Emily Herring: Laughter is vital

In a Monty Python sketch from 1970, a cheesy game show host (John Cleese) asks an ill-tempered, racist, uncooperative old lady contestant (Terry Jones) a ludicrously challenging question. The exchange unfolds as follows:

Cleese: What great opponent of Cartesian dualism resists the reduction of psychological phenomena to physical states?
Jones: I don’t know that!
Cleese: Well, have a guess.
Jones: Henri Bergson.
Cleese: Is the correct answer!
Jones: Ooh, that was lucky. I never even heard of him!

The Pythons were well-versed in the history of philosophy (and in the drinking habits of Western philosophers). It therefore didn’t escape them that this particular French philosopher was also the author of a popular essay that focused on a phenomenon all comedians take very seriously: laughter. Before Bergson, few philosophers had given laughter much thought. The pre-Socratic thinker Democritus was nicknamed the ‘laughing philosopher’ for espousing cheerfulness as a way of life.

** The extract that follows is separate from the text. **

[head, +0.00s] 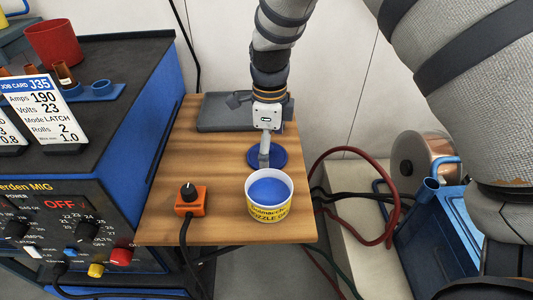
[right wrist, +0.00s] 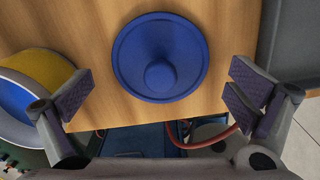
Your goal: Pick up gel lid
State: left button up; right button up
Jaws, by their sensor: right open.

However, we know more about his thoughts on atomism than on laughter. Similarly, the section of Aristotle’s Poetics that dealt with comedy hasn’t come down to us. Other major thinkers who have offered passing, often humourless, reflections about humour include Thomas Hobbes and René Descartes, who believed that we laugh because we feel superior; Immanuel Kant and Arthur Schopenhauer who argued that comedy stems from a sense of incongruity; and Herbert Spencer and Sigmund Freud who suggested that comedians provide a form of much-needed relief (from, respectively, ‘nervous energy’ and repressed emotions).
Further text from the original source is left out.